-- Begin Information supplied --

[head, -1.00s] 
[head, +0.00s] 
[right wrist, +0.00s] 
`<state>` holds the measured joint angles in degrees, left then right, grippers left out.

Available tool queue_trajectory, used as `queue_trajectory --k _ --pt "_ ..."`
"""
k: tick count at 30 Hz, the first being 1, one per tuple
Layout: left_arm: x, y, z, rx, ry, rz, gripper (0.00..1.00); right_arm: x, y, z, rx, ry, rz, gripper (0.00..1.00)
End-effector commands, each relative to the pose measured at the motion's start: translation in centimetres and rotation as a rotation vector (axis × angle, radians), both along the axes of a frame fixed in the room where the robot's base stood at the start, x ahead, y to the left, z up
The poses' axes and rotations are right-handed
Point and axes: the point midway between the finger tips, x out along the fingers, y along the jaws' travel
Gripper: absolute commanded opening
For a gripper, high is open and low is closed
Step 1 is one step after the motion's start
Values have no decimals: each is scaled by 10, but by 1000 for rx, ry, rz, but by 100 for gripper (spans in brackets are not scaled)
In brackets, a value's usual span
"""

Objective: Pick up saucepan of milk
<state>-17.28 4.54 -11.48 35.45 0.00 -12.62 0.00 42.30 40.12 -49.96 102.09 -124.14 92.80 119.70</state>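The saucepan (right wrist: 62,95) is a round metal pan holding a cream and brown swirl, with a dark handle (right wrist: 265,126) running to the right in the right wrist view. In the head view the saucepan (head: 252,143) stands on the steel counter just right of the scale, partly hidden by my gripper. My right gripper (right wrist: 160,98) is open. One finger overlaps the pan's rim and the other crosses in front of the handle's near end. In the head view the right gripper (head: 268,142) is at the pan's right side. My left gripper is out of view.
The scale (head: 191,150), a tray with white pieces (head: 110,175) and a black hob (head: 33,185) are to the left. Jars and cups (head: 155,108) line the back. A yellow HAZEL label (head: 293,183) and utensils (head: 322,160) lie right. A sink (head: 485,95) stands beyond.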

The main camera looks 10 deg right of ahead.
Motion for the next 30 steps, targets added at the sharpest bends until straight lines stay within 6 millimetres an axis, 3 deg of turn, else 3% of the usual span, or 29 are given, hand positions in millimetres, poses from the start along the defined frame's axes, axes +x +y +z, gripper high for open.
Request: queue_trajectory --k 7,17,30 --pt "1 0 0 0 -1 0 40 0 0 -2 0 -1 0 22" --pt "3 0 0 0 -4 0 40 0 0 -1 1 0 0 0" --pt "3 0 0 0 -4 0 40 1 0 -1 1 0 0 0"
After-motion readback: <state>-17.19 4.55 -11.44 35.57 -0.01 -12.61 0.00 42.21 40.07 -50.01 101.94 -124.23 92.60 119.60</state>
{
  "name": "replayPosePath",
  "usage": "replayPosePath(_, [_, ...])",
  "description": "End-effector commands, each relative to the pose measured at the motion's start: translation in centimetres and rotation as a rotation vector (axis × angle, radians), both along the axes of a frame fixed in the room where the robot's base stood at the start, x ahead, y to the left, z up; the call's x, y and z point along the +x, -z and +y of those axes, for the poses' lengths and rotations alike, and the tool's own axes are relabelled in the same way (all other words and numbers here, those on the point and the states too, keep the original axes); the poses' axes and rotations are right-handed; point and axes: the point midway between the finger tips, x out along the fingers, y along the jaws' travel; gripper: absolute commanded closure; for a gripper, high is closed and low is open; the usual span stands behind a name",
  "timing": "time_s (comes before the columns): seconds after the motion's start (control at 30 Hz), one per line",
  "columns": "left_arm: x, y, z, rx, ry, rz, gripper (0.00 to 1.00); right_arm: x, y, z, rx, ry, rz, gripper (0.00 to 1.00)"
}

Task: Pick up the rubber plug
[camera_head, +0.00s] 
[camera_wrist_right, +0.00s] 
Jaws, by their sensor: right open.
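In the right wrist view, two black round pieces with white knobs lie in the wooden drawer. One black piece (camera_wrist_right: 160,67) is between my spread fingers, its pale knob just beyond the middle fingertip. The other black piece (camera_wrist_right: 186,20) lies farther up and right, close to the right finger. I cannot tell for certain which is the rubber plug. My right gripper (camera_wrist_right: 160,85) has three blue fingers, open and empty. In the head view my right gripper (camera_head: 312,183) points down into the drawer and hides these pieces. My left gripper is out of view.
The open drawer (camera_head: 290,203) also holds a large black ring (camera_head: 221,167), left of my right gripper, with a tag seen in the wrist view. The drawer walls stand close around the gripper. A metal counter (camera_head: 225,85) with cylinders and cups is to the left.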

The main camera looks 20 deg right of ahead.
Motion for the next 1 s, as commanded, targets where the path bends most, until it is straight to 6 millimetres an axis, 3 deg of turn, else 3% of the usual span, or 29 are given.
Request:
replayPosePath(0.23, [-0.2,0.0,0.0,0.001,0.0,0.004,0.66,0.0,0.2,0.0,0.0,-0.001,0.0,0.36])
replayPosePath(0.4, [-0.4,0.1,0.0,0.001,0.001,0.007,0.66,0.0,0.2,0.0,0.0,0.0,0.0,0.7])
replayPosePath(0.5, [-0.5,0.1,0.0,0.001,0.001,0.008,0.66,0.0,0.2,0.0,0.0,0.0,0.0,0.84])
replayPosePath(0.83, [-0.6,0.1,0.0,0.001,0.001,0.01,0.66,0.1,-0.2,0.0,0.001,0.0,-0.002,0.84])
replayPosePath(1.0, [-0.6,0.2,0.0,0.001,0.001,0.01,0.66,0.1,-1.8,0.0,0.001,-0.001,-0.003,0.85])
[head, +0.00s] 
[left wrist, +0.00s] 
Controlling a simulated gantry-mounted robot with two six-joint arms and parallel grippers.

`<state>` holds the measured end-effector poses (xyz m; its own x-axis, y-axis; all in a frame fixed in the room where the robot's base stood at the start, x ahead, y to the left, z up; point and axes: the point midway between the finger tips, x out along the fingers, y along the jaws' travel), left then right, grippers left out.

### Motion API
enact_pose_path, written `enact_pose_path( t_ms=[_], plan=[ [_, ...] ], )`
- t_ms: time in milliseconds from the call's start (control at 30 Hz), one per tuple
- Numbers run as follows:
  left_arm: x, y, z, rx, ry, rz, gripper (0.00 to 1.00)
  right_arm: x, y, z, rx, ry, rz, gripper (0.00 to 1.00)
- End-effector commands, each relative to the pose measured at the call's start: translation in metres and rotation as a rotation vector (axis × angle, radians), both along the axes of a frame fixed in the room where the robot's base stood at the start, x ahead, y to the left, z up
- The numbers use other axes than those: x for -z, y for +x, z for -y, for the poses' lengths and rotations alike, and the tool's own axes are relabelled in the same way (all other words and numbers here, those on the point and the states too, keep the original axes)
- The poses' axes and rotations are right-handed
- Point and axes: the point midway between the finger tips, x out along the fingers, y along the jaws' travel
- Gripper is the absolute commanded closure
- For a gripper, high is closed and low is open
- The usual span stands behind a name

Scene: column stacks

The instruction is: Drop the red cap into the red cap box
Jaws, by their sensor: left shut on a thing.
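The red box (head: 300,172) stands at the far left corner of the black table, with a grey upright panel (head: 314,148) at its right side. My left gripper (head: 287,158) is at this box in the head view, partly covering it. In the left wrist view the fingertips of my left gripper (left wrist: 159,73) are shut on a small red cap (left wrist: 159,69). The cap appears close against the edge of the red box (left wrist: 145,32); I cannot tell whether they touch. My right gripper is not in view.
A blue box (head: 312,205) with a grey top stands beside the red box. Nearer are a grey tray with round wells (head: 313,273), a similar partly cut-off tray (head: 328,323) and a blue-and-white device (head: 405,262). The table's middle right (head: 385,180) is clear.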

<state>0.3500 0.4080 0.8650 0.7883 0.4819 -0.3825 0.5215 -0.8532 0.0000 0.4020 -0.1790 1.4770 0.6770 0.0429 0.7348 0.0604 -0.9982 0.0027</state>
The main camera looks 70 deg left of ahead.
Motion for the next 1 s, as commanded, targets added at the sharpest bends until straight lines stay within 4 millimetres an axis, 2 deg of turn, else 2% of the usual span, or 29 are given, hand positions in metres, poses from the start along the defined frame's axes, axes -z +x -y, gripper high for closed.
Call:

-- End Information supplied --

▶ **Given request**
Everything from the first line of the material through the line containing "Objective: Pick up saucepan of milk" is to be printed exactly; lines after that are to be left out.

▶ **Problem solution**
[head, -1.00s] 
[head, +0.00s] 
[right wrist, +0.00s] 
`<state>` holds the measured joint angles in degrees, left then right, grippers left out.

Available tool queue_trajectory, used as `queue_trajectory --k _ --pt "_ ..."`
"""
k: tick count at 30 Hz, the first being 1, one per tuple
Layout: left_arm: x, y, z, rx, ry, rz, gripper (0.00..1.00); right_arm: x, y, z, rx, ry, rz, gripper (0.00..1.00)
End-effector commands, each relative to the pose measured at the motion's start: translation in centimetres and rotation as a rotation vector (axis × angle, radians), both along the axes of a frame fixed in the room where the robot's base stood at the start, x ahead, y to the left, z up
The poses' axes and rotations are right-handed
Point and axes: the point midway between the finger tips, x out along the fingers, y along the jaws' travel
Gripper: absolute commanded opening
For a gripper, high is open and low is closed
Step 1 is one step after the motion's start
Values have no decimals: each is scaled by 10, but by 1000 for rx, ry, rz, but by 100 for gripper (spans in brackets are not scaled)
In brackets, a value's usual span
"""

Objective: Pick up saucepan of milk

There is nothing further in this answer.